— Start RECORDED INFORMATION —

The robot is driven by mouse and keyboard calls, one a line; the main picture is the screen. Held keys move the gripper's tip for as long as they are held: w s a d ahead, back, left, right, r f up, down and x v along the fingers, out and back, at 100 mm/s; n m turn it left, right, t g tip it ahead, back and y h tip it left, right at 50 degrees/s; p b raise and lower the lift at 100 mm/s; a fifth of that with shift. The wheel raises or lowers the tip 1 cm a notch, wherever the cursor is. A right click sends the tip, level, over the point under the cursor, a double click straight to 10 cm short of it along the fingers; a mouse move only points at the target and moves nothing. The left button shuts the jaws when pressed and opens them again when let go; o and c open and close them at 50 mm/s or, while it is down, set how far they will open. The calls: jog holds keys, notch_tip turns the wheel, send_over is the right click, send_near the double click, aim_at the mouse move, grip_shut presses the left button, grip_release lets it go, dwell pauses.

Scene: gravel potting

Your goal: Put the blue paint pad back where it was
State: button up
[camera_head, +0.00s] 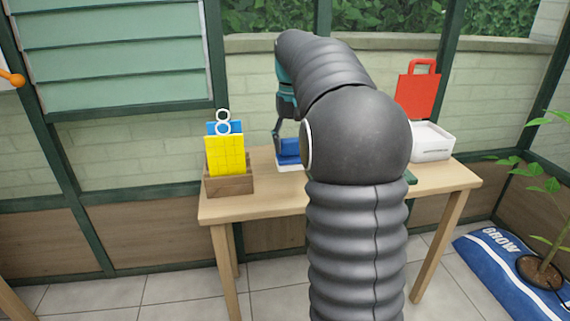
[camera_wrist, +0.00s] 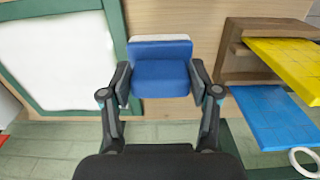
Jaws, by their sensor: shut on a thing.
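The blue paint pad (camera_wrist: 160,72) is between the two fingers of my gripper (camera_wrist: 160,84), which is shut on it. A white strip (camera_wrist: 160,38) shows along the pad's far edge in the wrist view. In the head view the blue pad (camera_head: 289,147) is low over the back middle of the table, with white beneath it. I cannot tell whether it touches the table. My gripper (camera_head: 283,146) is partly hidden behind my arm there.
A wooden holder (camera_head: 228,186) with yellow (camera_head: 225,155) and blue sheets stands at the table's left. A green-framed white panel (camera_wrist: 65,60) lies beside the pad, mostly hidden in the head view. A white box (camera_head: 432,143) and red bag-shaped piece (camera_head: 417,95) are at right.

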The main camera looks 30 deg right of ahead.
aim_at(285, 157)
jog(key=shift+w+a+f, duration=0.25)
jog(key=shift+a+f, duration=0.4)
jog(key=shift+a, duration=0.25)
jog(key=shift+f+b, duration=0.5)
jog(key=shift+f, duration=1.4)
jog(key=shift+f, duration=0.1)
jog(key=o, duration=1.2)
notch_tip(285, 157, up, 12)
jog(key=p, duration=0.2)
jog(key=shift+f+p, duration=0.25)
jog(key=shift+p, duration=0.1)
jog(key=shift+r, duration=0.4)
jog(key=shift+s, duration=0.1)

— End RECORDED INFORMATION —

▶ [THE REQUEST]: Please write out all of the material above without changing a word, and omit any pictures.

▶ [THE REPLY]:
The robot is driven by mouse and keyboard calls, one a line; the main picture is the screen. Held keys move the gripper's tip for as long as they are held: w s a d ahead, back, left, right, r f up, down and x v along the fingers, out and back, at 100 mm/s; n m turn it left, right, t g tip it ahead, back and y h tip it left, right at 50 degrees/s; p b raise and lower the lift at 100 mm/s; a fifth of that with shift. The wheel raises or lowers the tip 1 cm a notch, wherever the cursor is. A right click sends the tip, level, over the point under the cursor, a double click straight to 10 cm short of it along the fingers; a mouse move only points at the target and moves nothing. The left button shuts the jaws when pressed and opens them again when let go; o and c open and close them at 50 mm/s or, while it is down, set how far they will open. The calls: jog holds keys, notch_tip turns the wheel, send_over is the right click, send_near the double click, aim_at the mouse move, grip_shut presses the left button, grip_release lets it go, dwell pauses.

Scene: gravel potting

Your goal: Put the blue paint pad back where it was
State: button up
[camera_head, +0.00s] 
[camera_wrist, +0.00s] 
Jaws, by their sensor: shut on a thing.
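The blue paint pad (camera_wrist: 160,72) is between the two fingers of my gripper (camera_wrist: 160,84), which is shut on it. A white strip (camera_wrist: 160,38) shows along the pad's far edge in the wrist view. In the head view the blue pad (camera_head: 289,147) is low over the back middle of the table, with white beneath it. I cannot tell whether it touches the table. My gripper (camera_head: 283,146) is partly hidden behind my arm there.
A wooden holder (camera_head: 228,186) with yellow (camera_head: 225,155) and blue sheets stands at the table's left. A green-framed white panel (camera_wrist: 65,60) lies beside the pad, mostly hidden in the head view. A white box (camera_head: 432,143) and red bag-shaped piece (camera_head: 417,95) are at right.

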The main camera looks 30 deg right of ahead.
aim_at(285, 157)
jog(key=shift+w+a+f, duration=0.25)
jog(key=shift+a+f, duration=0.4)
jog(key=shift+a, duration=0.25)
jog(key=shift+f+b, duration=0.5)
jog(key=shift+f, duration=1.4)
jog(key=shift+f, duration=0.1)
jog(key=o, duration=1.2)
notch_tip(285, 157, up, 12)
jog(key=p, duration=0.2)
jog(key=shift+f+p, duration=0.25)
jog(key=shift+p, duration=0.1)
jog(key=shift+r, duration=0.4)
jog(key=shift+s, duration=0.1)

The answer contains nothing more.